A pair of foul shots — one from Olsen and one from Kaitlyn Orihel — in the game’s final six seconds provided the final margin in a game that had 10 ties and seven lead changes.

It wasn’t pretty, but the Wildcats locked in on the defensive end, forcing 19 turnovers, blocking nine shots and holding the Hoyas to 32.8% (21-of-64) from the floor.

“Our shots weren’t falling, we were getting some good shots, but we can always control the defensive end,” Olsen said. “We were just trying to stay locked in, communicate, we’ll get the stop and then focus on the next possession after.”

It was a win that Villanova (10-5, 3-1) looked ready to win in a somewhat more decisive fashion when it held a seven-point lead going into the fourth quarter, a crowd of a thousand or so elementary and middle school students keeping the Finneran Pavilion plenty lively for an 11:30 AM tipoff. 

But the Wildcats scored just four points the entire fourth quarter, going the final eight minutes of regulation without so much as a point. Georgetown (12-4, 2-3) had three buckets in that span, ever-so-slowly closing that gap from six points to zero with three minutes left.

Nobody could put it away in regulation; Villanova’s Bella Runyan had a strong drive to the hoop just ahead of the final buzzer, but her layup rolled off the rim. Olsen, the Wildcats’ star junior who scored 28 points in the win, missed a pair of foul shots with under two minutes left in the fourth quarter.

Villanova shot 7-of-26 (26.9%) from the floor in the second half, 20-of-64 (31.3%) for the game.

Maddie Burke (above, left) and Villanova have allowed less than 50.0 ppg over their last five games. (Photo: Josh Verlin/CoBL)

Instead of folding at the other end, however, the Wildcats held strong. They forced a 30-second call on Georgetown with 10 seconds left in regulation, forced another Georgetown turnover — the Hoyas’ 19th of the afternoon — with five seconds left in overtime after Olsen split a pair from the line to put the Wildcats up 52-51. 

Orihel added hers with 2.2 seconds left, a final Georgetown half-court heave hitting the rim and bouncing clear.

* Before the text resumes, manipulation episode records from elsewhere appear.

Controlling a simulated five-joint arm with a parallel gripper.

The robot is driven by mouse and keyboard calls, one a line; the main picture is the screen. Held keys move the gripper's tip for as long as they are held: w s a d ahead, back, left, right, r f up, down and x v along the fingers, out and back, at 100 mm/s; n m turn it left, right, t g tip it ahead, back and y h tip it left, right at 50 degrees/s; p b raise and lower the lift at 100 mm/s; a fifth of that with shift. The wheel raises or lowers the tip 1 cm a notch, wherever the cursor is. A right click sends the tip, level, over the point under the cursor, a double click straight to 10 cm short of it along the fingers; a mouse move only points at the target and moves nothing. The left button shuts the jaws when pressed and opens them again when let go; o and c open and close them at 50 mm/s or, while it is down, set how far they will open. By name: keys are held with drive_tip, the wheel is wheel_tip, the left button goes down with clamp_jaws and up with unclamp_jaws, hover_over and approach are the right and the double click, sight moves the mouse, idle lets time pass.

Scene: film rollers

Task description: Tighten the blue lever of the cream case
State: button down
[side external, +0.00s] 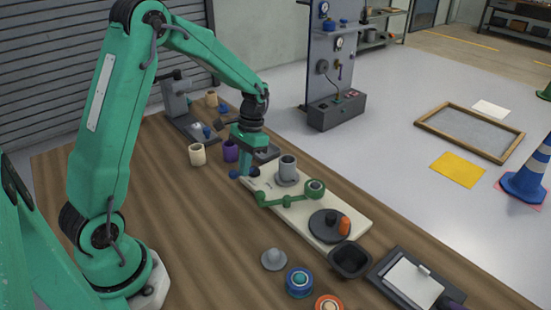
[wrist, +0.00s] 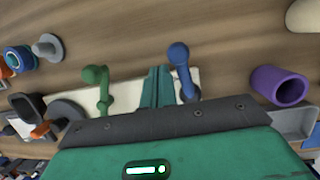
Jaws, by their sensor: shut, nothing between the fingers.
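The cream case (side external: 325,225) is a long flat cream body on the wooden table, and parts of it show behind my gripper in the wrist view (wrist: 128,97). Its blue lever (wrist: 182,68) sits at the end of the case, its rounded end reaching out past the edge. In the side view the blue lever (side external: 254,172) is mostly hidden by my gripper (side external: 244,168). In the wrist view my gripper (wrist: 157,75) is shut and empty, just left of the blue lever; whether they touch I cannot tell. A green lever (wrist: 98,80) stands further left.
A grey cylinder (side external: 287,168), a green roller (side external: 315,188) and a dark disc (side external: 328,225) sit on the case. A purple cup (wrist: 278,86) stands right of the blue lever. A dark tray (side external: 350,260) is at the near end. Bare table lies along the lever side.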

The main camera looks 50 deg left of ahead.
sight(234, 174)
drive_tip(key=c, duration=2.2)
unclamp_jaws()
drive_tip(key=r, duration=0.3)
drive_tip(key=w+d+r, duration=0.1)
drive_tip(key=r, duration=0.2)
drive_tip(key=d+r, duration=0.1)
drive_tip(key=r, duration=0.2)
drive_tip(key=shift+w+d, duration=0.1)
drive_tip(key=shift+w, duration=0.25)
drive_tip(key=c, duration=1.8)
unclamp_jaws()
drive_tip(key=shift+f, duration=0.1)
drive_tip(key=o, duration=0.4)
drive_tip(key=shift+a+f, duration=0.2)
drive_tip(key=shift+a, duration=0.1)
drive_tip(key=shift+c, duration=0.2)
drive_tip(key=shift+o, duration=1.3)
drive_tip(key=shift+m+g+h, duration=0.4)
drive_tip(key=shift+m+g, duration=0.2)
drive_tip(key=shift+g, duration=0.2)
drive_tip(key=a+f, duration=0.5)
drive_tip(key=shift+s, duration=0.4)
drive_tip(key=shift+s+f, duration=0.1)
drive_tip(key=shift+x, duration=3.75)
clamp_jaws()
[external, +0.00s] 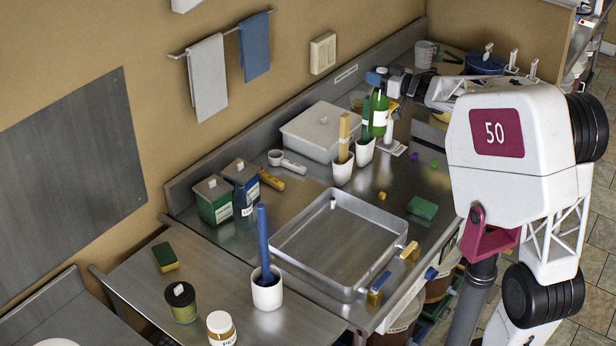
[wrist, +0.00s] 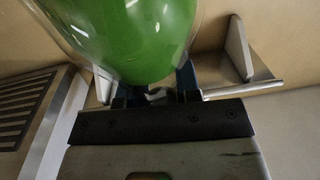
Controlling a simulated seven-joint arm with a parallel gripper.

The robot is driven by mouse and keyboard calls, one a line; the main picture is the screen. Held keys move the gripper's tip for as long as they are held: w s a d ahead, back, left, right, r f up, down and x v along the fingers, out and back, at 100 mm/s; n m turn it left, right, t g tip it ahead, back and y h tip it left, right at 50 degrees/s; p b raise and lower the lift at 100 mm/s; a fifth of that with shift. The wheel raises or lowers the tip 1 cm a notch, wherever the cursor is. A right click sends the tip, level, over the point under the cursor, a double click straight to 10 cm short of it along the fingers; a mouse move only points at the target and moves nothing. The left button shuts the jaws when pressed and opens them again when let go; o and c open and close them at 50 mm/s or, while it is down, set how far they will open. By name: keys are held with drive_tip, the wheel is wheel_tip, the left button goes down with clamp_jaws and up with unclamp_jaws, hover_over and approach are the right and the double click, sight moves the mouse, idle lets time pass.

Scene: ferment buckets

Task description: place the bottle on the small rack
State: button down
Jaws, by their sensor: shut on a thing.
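The green bottle (external: 377,101) with a pale label stands out upright at the back of the metal counter in the external view. My gripper (external: 378,78) is shut on it near its upper part. In the wrist view the green bottle (wrist: 150,40) fills the upper middle, between the two dark blue fingers of my gripper (wrist: 155,88). Whether its base touches anything is hidden. A metal ledge with an upright plate (wrist: 238,50) shows at the right of the wrist view; I cannot tell whether it is the small rack.
White cups with utensils (external: 342,169) stand close in front of the bottle. A lidded white container (external: 307,130) is to its left. A large empty metal tray (external: 290,275) lies nearer. A blue round container (external: 485,64) stands at the back right. A green sponge (external: 422,208) lies on the counter.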

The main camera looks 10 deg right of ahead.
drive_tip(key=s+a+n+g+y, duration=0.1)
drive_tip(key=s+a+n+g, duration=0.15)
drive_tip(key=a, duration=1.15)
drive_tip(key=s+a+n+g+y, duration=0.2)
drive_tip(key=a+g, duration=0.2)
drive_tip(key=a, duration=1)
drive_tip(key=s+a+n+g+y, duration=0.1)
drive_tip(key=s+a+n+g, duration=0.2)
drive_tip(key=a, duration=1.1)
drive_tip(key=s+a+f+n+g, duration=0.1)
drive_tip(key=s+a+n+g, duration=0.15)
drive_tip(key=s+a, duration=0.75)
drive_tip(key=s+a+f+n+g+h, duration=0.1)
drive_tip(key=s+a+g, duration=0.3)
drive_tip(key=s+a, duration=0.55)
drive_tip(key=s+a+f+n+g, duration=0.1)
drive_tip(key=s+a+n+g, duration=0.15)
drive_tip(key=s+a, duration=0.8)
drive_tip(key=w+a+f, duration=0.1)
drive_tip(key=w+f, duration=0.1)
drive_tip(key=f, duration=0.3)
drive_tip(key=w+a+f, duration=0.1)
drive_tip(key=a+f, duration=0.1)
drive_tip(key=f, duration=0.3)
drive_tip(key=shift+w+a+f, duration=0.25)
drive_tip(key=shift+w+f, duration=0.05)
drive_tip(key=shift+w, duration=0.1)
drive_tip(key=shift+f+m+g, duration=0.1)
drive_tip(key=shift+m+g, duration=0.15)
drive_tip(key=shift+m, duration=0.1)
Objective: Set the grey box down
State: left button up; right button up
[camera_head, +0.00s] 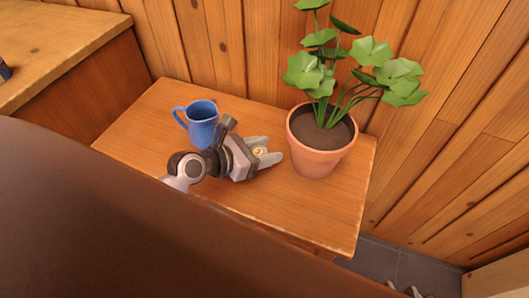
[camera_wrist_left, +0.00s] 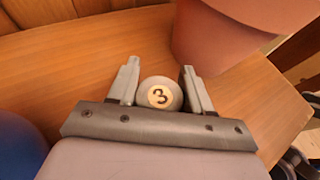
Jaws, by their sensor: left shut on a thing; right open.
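My left gripper (camera_head: 268,153) is over the small wooden table (camera_head: 305,215), between the blue mug and the plant pot. It is shut on a small round grey piece with a cream top (camera_head: 259,151). In the left wrist view this piece (camera_wrist_left: 160,94) sits between the two fingers (camera_wrist_left: 160,85) and bears a black 3. It looks round from above, not box-shaped; its lower part is hidden. I cannot tell whether it touches the table. My right gripper (camera_head: 407,290) shows only partly, open, at the bottom edge, low beyond the table's right side.
A blue mug (camera_head: 202,126) stands just behind my left gripper. A terracotta pot (camera_head: 318,150) with a leafy plant stands close to its right. The table's front right is clear. A large brown curved surface (camera_head: 120,230) fills the lower left. A wooden counter (camera_head: 60,40) is at upper left.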

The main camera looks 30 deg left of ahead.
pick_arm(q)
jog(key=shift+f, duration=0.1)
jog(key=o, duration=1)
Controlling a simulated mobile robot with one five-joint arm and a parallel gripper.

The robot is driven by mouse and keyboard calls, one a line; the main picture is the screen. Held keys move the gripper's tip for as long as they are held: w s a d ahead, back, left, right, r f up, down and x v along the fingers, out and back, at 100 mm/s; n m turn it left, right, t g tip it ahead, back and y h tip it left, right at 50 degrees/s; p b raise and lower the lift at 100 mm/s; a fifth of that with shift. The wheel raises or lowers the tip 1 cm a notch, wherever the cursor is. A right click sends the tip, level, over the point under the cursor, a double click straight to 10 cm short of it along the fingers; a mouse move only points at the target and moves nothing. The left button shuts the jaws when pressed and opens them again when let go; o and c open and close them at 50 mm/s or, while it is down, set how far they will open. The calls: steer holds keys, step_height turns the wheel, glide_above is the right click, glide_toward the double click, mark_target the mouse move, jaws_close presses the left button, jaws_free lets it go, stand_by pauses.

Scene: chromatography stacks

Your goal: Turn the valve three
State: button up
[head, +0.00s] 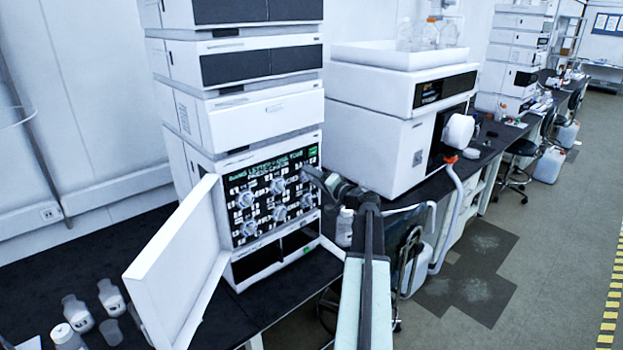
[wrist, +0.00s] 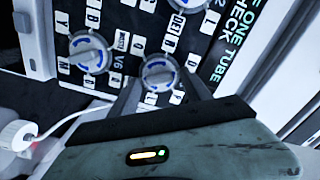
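The valve panel (head: 262,205) is on the front of the lower unit of the left stack, with several round white-and-blue knobs in two rows. Valve labels are too small to read in the head view. My gripper (head: 322,183) is at the panel's upper right. In the wrist view, my gripper (wrist: 162,88) is open, with one dark finger on each side of a blue-marked knob (wrist: 158,73). This knob is at the right end of the row nearest the panel's heading; I cannot read its label or tell whether the fingers touch it. Another knob (wrist: 90,52) lies left, beside a "V6" label.
An open white door (head: 180,262) stands out left of the panel. Small bottles (head: 78,313) stand on the dark bench at lower left. A clear bottle (head: 345,227) is right of the unit, near my arm.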

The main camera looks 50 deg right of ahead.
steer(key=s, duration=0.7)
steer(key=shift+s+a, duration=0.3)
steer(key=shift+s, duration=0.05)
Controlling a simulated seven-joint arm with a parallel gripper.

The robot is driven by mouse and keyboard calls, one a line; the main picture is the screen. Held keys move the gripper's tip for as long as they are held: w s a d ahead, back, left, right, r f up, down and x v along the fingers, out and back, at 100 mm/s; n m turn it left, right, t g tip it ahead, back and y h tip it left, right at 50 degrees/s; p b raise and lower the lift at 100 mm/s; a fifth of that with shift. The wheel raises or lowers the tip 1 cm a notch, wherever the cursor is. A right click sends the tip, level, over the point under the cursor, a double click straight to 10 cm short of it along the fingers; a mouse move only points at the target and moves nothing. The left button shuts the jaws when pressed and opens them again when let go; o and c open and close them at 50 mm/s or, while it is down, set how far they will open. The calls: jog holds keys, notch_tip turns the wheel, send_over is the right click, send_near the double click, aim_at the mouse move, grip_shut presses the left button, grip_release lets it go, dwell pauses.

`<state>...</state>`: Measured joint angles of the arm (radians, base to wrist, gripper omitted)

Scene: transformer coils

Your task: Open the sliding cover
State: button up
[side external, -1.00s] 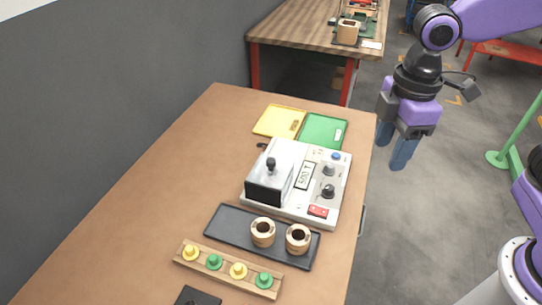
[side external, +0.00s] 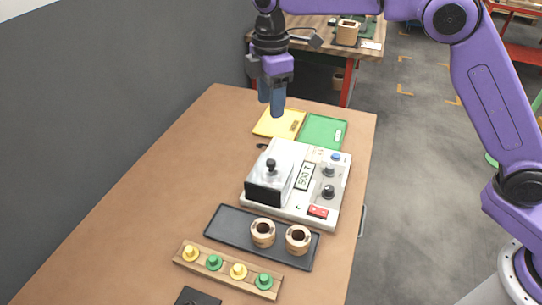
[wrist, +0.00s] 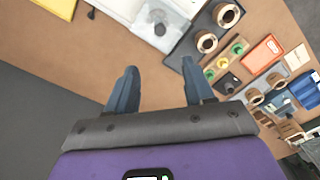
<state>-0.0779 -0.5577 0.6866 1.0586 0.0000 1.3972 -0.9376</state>
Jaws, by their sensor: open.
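The sliding cover (side external: 284,166) is a pale box-like lid with a dark front and a black knob (side external: 271,164) on top. It sits on the left part of the white tester (side external: 321,199), which has a display, knobs and a red switch. In the wrist view the cover (wrist: 168,22) shows at the top, with its dark knob (wrist: 160,29). My gripper (side external: 271,108) is open and empty, pointing down in the air toward the table's far end, apart from the cover. Its two fingers (wrist: 158,88) show spread in the wrist view. Whether the cover is open or closed is hard to tell.
A yellow tray (side external: 268,122) and a green tray (side external: 322,120) lie behind the tester. A black tray (side external: 228,221) with two coils is in front, then a wooden rack (side external: 222,275) with yellow and green pegs. The table's left side is clear.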

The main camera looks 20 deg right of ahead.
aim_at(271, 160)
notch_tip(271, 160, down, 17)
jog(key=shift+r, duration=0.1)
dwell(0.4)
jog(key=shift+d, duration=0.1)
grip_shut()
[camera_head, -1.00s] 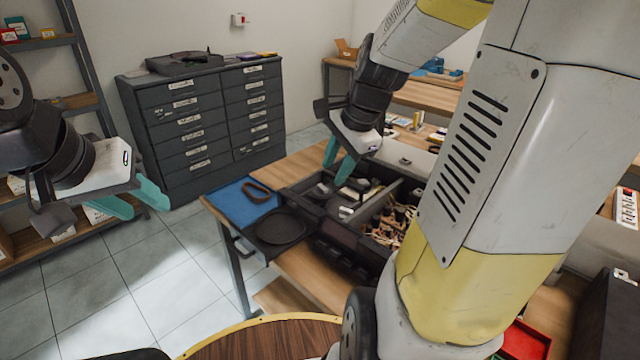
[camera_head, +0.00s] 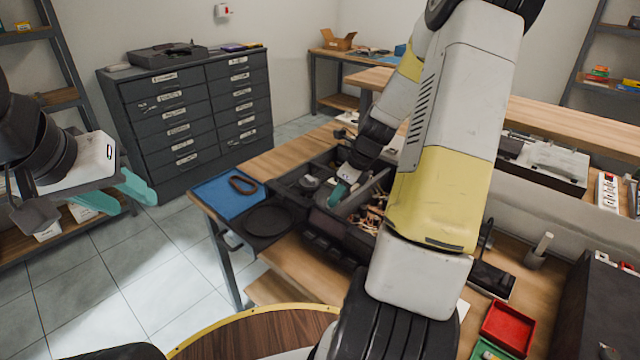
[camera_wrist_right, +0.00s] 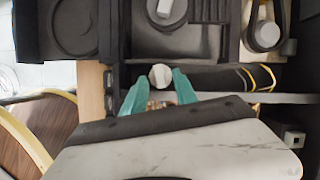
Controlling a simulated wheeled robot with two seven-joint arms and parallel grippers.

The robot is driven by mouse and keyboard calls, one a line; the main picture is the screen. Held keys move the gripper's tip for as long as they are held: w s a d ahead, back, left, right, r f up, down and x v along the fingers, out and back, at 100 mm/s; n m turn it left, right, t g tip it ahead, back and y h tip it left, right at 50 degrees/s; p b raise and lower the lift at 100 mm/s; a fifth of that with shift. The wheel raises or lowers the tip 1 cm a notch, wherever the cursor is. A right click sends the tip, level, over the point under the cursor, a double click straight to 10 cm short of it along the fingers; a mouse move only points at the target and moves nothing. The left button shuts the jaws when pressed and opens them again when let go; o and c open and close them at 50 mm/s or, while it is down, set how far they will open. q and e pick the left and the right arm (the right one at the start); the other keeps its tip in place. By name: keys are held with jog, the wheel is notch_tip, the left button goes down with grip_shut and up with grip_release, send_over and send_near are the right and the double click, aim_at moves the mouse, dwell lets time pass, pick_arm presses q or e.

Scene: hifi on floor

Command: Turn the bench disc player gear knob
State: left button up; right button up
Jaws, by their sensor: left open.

“We knew it was going to be a defensive battle, and it certainly was,” Dillon said. “Just really pleased with our commitment to staying within it on the defensive end, finding ways to get the ball back and just pulling out a real tough win.”

The ‘Nova women started their season off strong, winning five of their first six games, including a win over a very good Richmond squad and a 28-point beatdown of Big 5 rival Temple. The back half of the Wildcats’ non-conference slate was not so kind, as they lost four of their next five, including their league opener at St. John’s. 

But their win over Georgetown was the fourth in a row for Dillon’s group, which has held its last five opponents to an average of 49.2 ppg.

“Obviously we’re a work in progress, just still trying to work together and find that identity,” Dillon said. 

The team’s still looking for a consistent second scorer to step up next to Olsen, who came into Wednesday averaging 23.0 ppg, good for fifth in the country. She was the only one in double figures against Georgetown; Runyan and Orihel added eight apiece, and nobody else had more than three.

Olsen is the only Wildcat averaging in double figures, followed by Christina Dalce (9.7 ppg) and freshman Maddie Webber (7.8 ppg), who combined for six points against the Hoyas. With home games against top-level Big East teams coming up in Marquette (Jan. 17) and Creighton (Jan. 21), not to mention UConn (Jan. 31), they’ll need that to happen sooner rather than later.

“I wish there was a little bit more consistency from others to lighten that [scoring load] a little [for Olsen],” Dillon said. “Lucy Olsen, she works. And you get results when you work. But again at the same time, giving her a little relief, we need to get some other players to come along at that pace as well.”